▶ Provided entries

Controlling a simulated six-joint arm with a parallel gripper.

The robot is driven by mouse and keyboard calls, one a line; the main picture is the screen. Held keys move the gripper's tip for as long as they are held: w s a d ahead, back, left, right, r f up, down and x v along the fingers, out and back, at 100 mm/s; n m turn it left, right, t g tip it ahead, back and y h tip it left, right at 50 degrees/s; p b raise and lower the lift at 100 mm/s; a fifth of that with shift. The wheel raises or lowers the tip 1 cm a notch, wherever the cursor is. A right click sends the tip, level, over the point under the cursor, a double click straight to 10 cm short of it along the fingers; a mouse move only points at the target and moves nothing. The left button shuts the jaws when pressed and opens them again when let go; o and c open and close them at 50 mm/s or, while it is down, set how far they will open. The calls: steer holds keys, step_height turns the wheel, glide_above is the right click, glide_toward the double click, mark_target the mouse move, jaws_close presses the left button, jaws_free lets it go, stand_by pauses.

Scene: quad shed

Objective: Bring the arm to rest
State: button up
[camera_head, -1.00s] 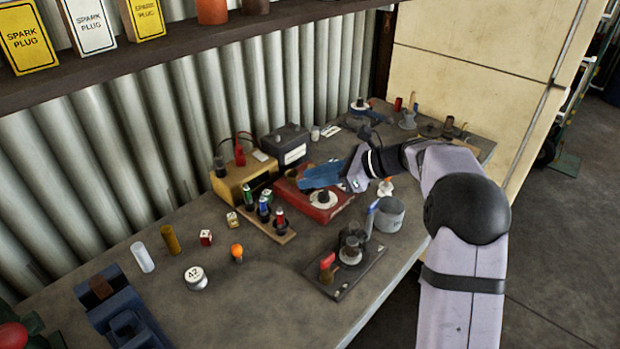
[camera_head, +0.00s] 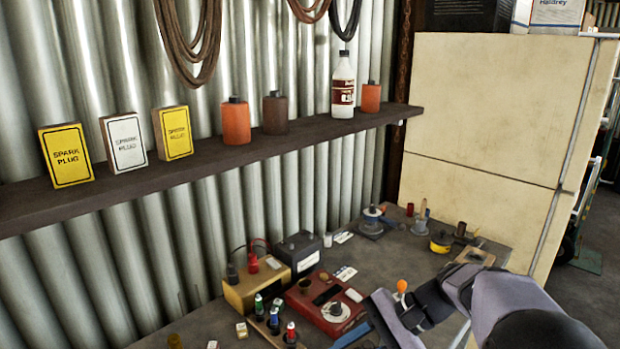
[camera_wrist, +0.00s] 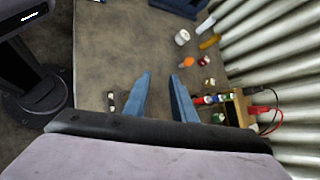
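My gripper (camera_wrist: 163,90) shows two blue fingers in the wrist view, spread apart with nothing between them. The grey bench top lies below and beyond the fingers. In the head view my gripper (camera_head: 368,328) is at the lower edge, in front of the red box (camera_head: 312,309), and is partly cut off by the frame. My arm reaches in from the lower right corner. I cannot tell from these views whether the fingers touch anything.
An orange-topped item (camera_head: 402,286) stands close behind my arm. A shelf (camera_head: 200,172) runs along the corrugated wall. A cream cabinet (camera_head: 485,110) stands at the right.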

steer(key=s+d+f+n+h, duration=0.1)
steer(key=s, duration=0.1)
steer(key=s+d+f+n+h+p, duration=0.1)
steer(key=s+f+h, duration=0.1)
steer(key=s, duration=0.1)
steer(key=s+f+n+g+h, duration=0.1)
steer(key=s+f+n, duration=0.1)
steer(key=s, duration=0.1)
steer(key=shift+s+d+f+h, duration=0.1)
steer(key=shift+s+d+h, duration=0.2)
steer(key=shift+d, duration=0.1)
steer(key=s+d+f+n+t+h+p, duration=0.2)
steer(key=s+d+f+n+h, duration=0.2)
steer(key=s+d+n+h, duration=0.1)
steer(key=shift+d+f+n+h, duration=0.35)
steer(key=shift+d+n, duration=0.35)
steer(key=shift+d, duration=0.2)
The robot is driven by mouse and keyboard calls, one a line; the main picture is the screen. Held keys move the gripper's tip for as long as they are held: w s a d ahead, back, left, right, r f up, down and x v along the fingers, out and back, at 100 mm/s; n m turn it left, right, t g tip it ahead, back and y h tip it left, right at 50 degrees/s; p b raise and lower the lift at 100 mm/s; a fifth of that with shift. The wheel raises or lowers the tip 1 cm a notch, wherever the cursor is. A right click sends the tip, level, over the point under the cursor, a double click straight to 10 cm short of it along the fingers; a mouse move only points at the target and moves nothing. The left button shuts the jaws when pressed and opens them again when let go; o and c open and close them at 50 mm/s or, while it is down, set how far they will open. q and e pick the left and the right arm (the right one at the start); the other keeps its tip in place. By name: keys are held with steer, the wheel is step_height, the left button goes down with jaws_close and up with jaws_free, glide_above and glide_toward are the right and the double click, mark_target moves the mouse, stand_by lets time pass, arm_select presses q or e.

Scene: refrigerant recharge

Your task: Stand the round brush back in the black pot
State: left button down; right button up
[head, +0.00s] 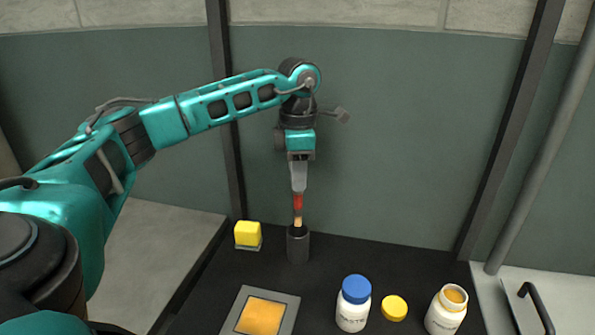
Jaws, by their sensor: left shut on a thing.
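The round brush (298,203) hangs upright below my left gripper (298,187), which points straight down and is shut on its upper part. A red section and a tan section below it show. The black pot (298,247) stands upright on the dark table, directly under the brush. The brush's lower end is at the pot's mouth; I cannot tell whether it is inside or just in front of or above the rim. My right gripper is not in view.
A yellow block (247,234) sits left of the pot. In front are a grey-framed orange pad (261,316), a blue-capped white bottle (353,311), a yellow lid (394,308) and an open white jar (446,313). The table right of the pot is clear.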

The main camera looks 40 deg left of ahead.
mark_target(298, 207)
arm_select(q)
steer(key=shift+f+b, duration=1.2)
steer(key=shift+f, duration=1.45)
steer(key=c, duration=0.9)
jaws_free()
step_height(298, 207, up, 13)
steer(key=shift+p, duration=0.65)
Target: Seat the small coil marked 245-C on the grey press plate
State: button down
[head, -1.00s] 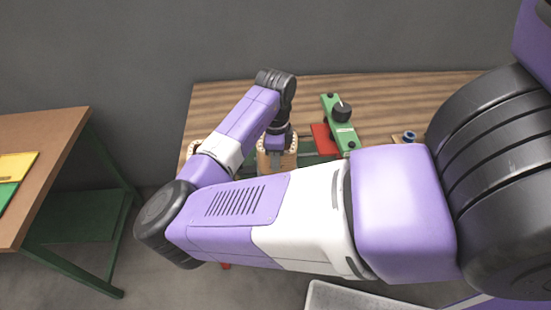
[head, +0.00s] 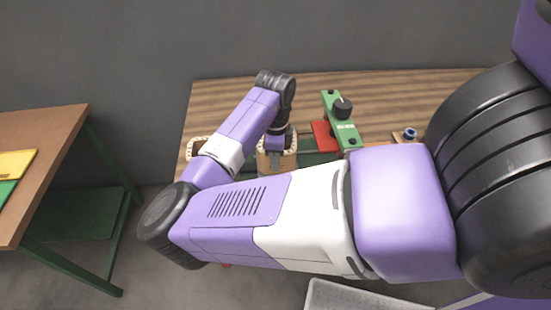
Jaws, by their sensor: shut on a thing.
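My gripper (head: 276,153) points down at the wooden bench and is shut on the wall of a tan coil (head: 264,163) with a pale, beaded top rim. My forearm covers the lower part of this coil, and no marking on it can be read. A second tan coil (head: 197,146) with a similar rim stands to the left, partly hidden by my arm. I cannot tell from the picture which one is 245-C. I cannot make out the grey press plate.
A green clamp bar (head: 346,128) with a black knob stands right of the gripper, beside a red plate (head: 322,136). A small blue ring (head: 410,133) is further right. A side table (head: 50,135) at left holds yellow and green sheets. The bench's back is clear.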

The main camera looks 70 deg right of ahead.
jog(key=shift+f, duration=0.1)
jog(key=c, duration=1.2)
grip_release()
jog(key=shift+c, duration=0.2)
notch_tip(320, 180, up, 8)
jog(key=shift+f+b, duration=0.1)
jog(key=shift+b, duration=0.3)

▶ To be done
Find the string "Scene" in the entries above and return each line that holds it.

▶ Exercise output
Scene: quad shed
Scene: refrigerant recharge

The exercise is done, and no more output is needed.